The Greatest Trick Big Brother Ever Pulled

The Greatest Trick Big Brother Ever Pulled

“The greatest trick the Devil ever pulled was convincing the world he didn’t exist” is a quote generally attributed to Charles Baudelaire – or possibly Keyser Söze depending on who you ask on the internet. Something similar can be said about Big Brother.

When you think about what our emerging surveillance state will look like, you think 1984. You imagine East Germany powered by Google and Amazon. You recall your favorite dystopian sci-fi film – or maybe horror stories of China’s social credit system. Thoughts of a frustrated middle-aged police chief from a mid-sized Midwestern town attempting to procure security cameras with innovative new features probably don’t come to mind. You definitely don’t think of a guy in a lawn chair jotting down the license plate numbers of passing vehicles in a notebook. And that’s partly how the surveillance state is going to emerge as it creeps its way into one small town at a time.

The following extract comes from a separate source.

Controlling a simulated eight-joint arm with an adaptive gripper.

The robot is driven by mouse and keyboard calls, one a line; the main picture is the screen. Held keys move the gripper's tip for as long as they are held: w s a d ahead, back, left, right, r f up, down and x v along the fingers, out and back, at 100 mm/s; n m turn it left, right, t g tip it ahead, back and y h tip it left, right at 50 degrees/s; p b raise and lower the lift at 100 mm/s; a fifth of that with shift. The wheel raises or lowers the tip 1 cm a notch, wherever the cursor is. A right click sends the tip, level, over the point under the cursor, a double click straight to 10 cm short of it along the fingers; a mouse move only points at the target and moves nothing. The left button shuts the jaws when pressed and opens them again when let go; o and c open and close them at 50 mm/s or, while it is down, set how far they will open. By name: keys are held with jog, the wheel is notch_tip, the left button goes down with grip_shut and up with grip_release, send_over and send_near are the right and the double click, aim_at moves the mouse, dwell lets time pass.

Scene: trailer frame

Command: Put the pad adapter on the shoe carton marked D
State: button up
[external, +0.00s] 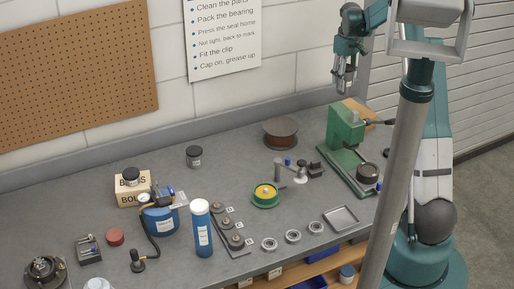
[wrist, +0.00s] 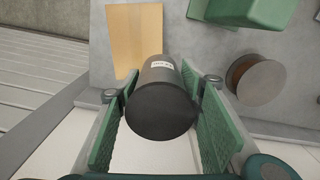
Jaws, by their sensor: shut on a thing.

Whether a surveillance state is the end goal is hard to say. The police chief of Pawnee, Indiana probably isn’t plotting the development of his own mini-Oceania. But, 18,000-plus mini-Oceanias operating across multiple platforms with varying degrees of integration, both locally and nationally, is undoubtedly the direction in which we are heading as salespeople peddle shiny new surveillance gadgets to cities big and small, making often unverified but intuitively appealing claims of how their devices will decrease crime or prove to be useful investigative tools.

Facial recognition tends to be the surveillance gadget that receives the most attention these days. You’ve seen it in movies and maybe feel some unease over visions of government agents sitting in a penumbrous room illuminated only by the faint glow of countless monitors with little boxes tracking the faces of every person walking down a busy city street…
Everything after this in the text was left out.